The question of whether plaintiff should have made its returns on a calendar or fiscal year basis remains to be decided before we determine specifically how the principles hereinabove set forth shall be applied.
The question of whether plaintiff had a fiscal year is, as we have before stated, a mixed question of fact and law, and it, therefore, becomes necessary to determine what a fiscal year is, under the statute, and then to consider the facts in the case to which the law applies. Section 212(b) of the Act of 1918 (40 Stat. 1064), directs the manner in which the net income to be returned shall be computed, and, together with section 200, lays down a rule with reference to accounting periods and defines the term "fiscal year." Section 212(b) is as follows:
"The net income shall be computed upon the basis of the taxpayer's annual accounting period (fiscal year or calendar year, as the case may be) in accordance with the method of accounting regularly employed in keeping the books of such taxpayer; but if no such method of accounting has been so employed, or if the method employed does not clearly reflect the income, the computation shall be made upon such basis and in such manner as in the opinion of the Commissioner does clearly reflect the income. If the taxpayer's annual accounting period is other than a fiscal year as defined in section 200 or if the taxpayer has no annual accounting period or does not keep books, the net income shall be computed on the basis of the calendar year."

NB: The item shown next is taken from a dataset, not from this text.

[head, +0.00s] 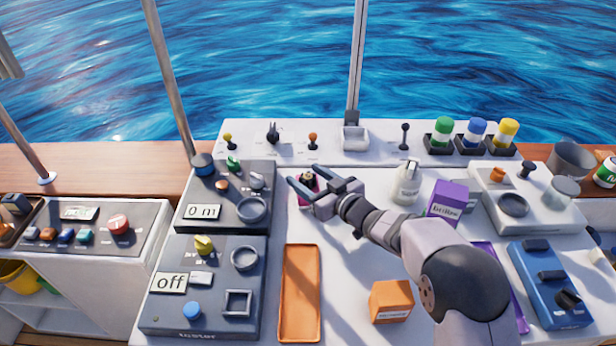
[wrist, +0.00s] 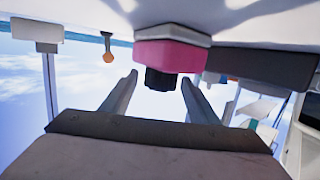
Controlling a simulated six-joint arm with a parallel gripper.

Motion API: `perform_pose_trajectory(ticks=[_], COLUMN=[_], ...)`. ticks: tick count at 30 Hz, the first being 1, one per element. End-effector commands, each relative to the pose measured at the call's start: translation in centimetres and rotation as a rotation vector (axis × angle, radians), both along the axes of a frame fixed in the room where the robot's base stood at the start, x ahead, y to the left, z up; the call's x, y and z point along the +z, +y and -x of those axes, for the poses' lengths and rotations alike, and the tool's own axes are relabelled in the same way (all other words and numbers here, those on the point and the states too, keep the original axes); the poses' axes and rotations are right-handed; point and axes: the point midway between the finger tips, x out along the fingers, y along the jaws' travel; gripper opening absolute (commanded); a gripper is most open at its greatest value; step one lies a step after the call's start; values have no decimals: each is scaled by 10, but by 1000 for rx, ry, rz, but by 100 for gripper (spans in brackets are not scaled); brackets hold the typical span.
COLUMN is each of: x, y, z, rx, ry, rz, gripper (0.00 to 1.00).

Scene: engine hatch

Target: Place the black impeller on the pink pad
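The black impeller (wrist: 161,80) is a small dark ribbed piece in the wrist view, which looks upside down. It sits against the top face of the pink pad (wrist: 168,56), between my two fingers. My gripper (wrist: 159,76) is open, with a gap visible on each side of the impeller. In the head view my gripper (head: 307,181) is at the pink pad (head: 306,197), just right of the grey "0 m" panel.
The grey "0 m" panel (head: 204,213) stands close on the left. An orange tray (head: 299,292) lies in front. A white bottle (head: 407,183), a purple box (head: 447,199) and an orange box (head: 391,301) stand to the right. Small levers (head: 313,139) stand on the ledge behind.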

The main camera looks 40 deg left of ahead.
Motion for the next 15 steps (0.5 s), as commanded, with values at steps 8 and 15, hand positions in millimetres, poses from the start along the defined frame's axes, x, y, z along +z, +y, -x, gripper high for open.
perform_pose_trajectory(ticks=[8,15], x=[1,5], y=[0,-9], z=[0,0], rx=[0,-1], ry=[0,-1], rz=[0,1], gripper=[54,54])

Section 200 defines the term "fiscal year" as:
"An accounting period of twelve months ending on the last day of any month other than December."
The act of 1918 was effective as of the first of January of that year, and these provisions are still in force.
The contention on behalf of the defendant is that the words "ending on the last day of any month" are not to be taken literally, but may be construed to refer to a day which is not the last day of a month but somewhere near it, and it seems to have been so held in effect in the case of Appeal of Stevens Manufacturing Co., 1 B. T. A. 610, but no reason is given therein for such a construction unless it be the somewhat peculiar facts of that case which are different from those in the one at bar. We are unable to agree that this statute may be so construed. It is not ambiguous, but positive and direct, and if not held to mean just what it says, by the words "the last day," it may mean any day between the middle of the month and the last day, or at least any day at all near the last day, and thus practically lose all meaning or significance so that it might just as well have never been enacted. It ought to be said also that subsequent decisions of the Board of Tax Appeals are not in accord with the case last cited, if it holds as contended by defendant. Also, in this connection, it should be noted that Treasury decisions, and regulations altogether too numerous to set out in this opinion, up until the time when the controversy involved in this case arose, have attached a literal meaning to the words "the last day." The fact that the bureau had theretofore so held, without, so far as we are able to find, any variation, strengthens our conclusion as to the proper construction of the statute and we think it clear that the bureau should have adhered to its former rulings.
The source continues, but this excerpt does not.